Или «Мерцающая власть»
Со времен журналиста Джона Рида и публициста Николая Ленина стало известно, что десять дней способны перевернуть мир. Значительно раньше было установлено; для благого дела — сотворения мира — достаточно и шести дней. В седьмой день Творец уже отдыхал, увидев, что это — хорошо. В наступившем году население одной седьмой суши попало в довольно непонятную ситуацию. Оно поневоле отдыхало десять дней кряду, при этом не сотворив нового мира и не перевернув старого. Более того, в самом народе — отдыхоносце нет никакой глубокой уверенности в том, что внезапные затяжные каникулы — это хорошо.
«Власть специально такие длинные праздники придумала, чтобы побыстрее все разрушить!», — разъяснил мне суть нововедения таксист в Шереметьево. — «У них Труба сама качает, а мы им — без надобности. Вот нас и распустили как детишек по домам, чтоб под ногами не путались. Видишь, сколько мигалок! Все начальнички власть бросили и потихоньку на курорты покатили. Эх, распадается Россия!».
Московский таксист, неожиданно глубоко осознавший природу власти, оказался прав. Еще Ф.Ницше заметил, что всякая власть есть власть лишь до тех пор, пока она «больше-власть» или возрастающая власть. Она способна держаться, только превосходя самое себя. Если власть вдруг останавливается на какой-то достигнутой ей ступени, это уже становится немощью власти. Тогда власть неизбежно деградирует и распадается…

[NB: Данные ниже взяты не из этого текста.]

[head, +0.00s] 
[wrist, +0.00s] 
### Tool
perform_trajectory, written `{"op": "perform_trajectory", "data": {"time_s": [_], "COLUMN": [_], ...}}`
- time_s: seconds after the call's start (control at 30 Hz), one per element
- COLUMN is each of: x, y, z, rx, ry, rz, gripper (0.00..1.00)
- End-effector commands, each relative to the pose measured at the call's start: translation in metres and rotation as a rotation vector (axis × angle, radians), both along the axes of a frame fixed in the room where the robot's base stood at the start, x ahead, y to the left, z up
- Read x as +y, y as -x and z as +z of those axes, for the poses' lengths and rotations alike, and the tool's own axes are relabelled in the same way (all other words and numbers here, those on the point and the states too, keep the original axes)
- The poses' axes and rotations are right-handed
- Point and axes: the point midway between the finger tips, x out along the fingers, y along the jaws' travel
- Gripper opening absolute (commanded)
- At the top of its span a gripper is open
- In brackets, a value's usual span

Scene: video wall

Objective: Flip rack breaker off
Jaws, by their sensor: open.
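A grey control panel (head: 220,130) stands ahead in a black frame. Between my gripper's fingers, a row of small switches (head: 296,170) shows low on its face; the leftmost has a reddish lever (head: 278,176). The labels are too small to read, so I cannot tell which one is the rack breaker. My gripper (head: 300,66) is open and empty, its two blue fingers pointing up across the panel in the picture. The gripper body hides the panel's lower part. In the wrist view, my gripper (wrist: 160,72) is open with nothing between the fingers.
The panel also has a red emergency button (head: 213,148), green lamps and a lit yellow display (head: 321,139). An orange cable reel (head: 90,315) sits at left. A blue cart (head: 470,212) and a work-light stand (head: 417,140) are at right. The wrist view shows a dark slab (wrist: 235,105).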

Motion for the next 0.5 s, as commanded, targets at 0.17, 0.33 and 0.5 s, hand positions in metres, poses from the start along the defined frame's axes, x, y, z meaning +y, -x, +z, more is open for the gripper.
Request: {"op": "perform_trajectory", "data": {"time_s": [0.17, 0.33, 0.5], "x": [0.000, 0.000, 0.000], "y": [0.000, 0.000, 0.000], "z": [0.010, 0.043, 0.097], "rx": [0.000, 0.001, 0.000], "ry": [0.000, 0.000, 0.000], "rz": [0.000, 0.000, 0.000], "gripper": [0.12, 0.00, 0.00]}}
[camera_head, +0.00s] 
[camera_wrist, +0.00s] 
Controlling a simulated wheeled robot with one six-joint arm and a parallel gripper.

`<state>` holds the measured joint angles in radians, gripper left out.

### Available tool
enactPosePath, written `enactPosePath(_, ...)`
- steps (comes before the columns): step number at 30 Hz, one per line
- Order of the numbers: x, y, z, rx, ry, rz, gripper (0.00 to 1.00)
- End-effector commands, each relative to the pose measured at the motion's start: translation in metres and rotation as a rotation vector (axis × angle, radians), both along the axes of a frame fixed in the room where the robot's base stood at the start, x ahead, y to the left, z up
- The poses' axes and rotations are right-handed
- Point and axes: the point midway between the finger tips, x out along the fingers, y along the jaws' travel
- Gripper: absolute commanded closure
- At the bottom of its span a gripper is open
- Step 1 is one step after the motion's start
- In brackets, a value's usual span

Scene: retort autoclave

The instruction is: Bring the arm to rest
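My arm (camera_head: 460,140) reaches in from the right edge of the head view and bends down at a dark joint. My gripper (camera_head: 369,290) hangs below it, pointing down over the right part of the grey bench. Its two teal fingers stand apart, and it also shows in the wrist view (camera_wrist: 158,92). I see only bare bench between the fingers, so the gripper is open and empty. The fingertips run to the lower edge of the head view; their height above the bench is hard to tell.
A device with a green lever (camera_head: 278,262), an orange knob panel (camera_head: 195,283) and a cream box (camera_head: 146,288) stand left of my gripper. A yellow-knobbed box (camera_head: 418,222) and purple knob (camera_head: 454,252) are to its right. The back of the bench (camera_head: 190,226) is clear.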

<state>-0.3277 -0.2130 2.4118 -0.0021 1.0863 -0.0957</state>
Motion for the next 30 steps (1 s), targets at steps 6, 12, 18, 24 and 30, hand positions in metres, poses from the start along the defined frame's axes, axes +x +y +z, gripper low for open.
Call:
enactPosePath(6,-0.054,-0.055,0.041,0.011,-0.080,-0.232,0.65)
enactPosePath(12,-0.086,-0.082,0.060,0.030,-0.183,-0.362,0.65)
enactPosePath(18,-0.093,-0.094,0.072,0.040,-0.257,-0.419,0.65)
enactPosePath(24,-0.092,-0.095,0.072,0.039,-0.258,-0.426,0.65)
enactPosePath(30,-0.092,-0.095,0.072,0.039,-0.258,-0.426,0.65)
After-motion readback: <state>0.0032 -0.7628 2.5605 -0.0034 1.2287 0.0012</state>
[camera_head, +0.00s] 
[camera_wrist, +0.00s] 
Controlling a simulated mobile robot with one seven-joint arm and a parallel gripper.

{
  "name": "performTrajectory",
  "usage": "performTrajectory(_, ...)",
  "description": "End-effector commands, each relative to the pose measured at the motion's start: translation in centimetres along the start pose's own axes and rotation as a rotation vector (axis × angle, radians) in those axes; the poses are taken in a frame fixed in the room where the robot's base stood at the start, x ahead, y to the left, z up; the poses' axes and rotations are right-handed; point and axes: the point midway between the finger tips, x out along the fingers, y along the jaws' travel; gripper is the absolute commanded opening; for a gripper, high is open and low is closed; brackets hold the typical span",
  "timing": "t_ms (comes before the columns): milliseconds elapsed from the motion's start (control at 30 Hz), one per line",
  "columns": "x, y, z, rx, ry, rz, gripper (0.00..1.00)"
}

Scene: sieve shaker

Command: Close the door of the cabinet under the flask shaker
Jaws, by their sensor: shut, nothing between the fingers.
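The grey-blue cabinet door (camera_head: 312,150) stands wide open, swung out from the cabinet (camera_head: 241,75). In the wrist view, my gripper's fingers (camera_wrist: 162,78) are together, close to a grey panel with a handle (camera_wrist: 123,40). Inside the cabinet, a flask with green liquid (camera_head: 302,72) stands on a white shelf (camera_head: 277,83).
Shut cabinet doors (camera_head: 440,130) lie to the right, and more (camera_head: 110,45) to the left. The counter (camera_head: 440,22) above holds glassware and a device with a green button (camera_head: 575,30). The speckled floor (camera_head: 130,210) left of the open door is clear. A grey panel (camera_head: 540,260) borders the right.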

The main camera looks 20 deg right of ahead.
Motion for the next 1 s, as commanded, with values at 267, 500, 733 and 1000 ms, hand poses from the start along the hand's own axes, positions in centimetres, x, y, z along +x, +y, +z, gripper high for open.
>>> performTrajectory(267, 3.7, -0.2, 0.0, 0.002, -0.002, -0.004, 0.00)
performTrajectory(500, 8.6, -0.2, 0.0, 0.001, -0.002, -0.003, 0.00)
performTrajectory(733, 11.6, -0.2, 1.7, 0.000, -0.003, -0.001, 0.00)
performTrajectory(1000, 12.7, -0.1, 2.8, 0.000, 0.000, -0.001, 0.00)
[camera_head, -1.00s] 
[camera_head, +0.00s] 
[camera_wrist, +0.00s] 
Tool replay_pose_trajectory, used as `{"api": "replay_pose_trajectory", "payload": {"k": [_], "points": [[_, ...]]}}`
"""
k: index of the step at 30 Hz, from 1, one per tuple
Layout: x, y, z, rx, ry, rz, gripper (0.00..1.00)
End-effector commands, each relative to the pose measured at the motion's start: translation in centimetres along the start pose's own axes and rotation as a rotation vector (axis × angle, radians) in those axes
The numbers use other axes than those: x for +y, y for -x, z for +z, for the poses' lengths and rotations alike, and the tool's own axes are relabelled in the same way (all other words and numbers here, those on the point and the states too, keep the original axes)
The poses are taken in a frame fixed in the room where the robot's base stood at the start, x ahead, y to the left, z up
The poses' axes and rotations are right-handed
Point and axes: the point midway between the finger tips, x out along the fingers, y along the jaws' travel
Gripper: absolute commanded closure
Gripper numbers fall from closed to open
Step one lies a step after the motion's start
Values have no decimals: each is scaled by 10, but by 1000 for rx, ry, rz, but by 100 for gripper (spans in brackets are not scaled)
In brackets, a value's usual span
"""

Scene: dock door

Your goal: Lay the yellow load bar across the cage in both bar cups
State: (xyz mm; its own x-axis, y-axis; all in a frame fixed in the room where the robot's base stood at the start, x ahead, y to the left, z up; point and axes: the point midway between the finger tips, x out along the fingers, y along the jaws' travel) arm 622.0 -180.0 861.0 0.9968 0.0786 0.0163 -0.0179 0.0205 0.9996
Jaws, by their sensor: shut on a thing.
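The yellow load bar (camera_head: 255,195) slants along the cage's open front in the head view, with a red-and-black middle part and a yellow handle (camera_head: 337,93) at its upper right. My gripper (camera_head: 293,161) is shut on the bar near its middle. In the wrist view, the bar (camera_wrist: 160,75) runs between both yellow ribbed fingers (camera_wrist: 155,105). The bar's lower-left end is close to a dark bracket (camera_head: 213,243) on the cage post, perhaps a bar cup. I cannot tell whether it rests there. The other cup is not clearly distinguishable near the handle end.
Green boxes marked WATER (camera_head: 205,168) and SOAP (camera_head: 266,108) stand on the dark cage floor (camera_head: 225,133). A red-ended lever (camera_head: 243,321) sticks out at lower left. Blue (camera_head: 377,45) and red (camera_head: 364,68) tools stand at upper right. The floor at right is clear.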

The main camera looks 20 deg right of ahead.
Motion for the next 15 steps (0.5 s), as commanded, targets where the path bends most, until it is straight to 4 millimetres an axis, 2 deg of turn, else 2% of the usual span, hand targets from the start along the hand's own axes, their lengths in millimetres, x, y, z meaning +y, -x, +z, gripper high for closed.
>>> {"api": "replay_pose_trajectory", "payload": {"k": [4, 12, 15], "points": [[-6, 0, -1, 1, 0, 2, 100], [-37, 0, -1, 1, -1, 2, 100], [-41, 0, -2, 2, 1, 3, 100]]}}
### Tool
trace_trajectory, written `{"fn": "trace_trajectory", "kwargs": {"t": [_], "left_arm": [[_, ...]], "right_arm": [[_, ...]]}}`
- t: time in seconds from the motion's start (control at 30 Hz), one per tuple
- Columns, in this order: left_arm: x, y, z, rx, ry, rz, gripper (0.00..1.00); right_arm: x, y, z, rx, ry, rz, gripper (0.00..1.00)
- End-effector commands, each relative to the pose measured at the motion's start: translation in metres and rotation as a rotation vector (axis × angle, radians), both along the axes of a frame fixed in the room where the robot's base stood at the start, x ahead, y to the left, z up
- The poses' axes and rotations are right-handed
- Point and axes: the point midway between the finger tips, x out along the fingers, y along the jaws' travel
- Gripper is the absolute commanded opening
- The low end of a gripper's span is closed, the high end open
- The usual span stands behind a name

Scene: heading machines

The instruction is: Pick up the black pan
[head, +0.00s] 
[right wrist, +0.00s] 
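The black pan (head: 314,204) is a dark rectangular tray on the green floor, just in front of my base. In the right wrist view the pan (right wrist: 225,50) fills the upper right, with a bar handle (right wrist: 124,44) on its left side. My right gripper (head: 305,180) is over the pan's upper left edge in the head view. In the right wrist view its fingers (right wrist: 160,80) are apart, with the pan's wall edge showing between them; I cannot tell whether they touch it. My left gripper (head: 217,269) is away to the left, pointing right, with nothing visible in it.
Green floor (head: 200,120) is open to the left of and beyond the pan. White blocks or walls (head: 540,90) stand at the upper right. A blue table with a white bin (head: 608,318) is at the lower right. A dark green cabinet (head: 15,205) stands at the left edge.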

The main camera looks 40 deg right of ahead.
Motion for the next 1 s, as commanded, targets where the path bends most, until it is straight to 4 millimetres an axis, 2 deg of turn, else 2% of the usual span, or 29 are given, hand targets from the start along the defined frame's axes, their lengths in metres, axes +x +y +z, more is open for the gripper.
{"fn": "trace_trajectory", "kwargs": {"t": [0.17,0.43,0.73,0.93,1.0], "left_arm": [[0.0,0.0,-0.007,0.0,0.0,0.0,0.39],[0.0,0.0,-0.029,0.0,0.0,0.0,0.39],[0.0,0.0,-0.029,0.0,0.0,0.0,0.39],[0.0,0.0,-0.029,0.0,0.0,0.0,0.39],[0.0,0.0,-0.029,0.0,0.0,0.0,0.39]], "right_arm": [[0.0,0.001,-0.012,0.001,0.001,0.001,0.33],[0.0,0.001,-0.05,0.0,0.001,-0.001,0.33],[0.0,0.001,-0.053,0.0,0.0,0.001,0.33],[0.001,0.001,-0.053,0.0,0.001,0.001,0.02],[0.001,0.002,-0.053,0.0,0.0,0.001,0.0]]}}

То, что пространство власти съеживается, заметно даже за праздничным столом. С каждым годом новогоднее поздравление вождей всему подшефному народу становится все короче и короче. Брежнев требовал к себе внимания всей страны на четверть часа. Ельцину хватало десятиминутки, чтобы поприветствовать рюмкой дорогих россиян. Нынешним топ-менеджерам довольно и пяти минут на сухой псевдоэкономический доклад для надоедливых миноритарных акционеров.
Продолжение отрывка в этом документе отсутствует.